EXTRACTED INFORMATION:

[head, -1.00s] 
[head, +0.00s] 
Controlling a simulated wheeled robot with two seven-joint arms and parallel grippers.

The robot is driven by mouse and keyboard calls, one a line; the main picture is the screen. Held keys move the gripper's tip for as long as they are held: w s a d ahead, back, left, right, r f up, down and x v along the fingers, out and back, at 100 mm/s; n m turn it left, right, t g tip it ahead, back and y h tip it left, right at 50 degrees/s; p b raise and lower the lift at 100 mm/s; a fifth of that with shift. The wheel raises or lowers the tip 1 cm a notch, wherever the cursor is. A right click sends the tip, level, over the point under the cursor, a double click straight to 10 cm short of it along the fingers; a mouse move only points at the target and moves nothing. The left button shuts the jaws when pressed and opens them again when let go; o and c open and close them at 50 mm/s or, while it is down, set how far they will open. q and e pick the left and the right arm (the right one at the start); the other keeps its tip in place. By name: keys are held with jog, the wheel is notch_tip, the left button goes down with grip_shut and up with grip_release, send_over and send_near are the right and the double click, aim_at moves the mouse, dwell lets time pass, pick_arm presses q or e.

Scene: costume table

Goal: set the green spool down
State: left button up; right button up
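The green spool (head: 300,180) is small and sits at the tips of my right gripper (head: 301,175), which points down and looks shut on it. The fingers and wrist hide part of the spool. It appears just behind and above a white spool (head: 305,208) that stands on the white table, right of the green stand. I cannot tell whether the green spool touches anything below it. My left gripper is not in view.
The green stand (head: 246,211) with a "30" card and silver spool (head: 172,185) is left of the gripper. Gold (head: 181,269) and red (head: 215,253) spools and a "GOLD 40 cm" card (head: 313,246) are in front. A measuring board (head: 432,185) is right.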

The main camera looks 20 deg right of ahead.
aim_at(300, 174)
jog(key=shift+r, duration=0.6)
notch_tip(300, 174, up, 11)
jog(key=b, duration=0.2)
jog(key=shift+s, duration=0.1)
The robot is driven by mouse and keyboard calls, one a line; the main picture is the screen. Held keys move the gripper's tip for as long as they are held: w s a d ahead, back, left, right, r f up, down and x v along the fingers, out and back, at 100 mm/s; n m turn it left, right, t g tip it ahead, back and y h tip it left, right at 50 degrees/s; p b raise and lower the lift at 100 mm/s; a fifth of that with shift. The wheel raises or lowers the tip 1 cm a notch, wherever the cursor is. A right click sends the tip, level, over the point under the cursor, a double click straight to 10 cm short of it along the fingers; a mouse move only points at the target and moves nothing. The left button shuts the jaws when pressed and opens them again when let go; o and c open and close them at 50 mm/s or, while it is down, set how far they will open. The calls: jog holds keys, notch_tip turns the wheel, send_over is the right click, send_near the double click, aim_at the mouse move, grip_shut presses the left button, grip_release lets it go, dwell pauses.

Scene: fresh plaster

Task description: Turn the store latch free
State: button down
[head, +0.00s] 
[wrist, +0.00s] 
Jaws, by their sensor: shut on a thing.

STATED EXERCISE:
Copy every line of the records above, starting with the first, up to and including the line containing "Controlling a simulated".

SOLUTION FOR THIS TASK:
[head, -1.00s] 
[head, +0.00s] 
Controlling a simulated wheeled robot with two seven-joint arms and parallel grippers.

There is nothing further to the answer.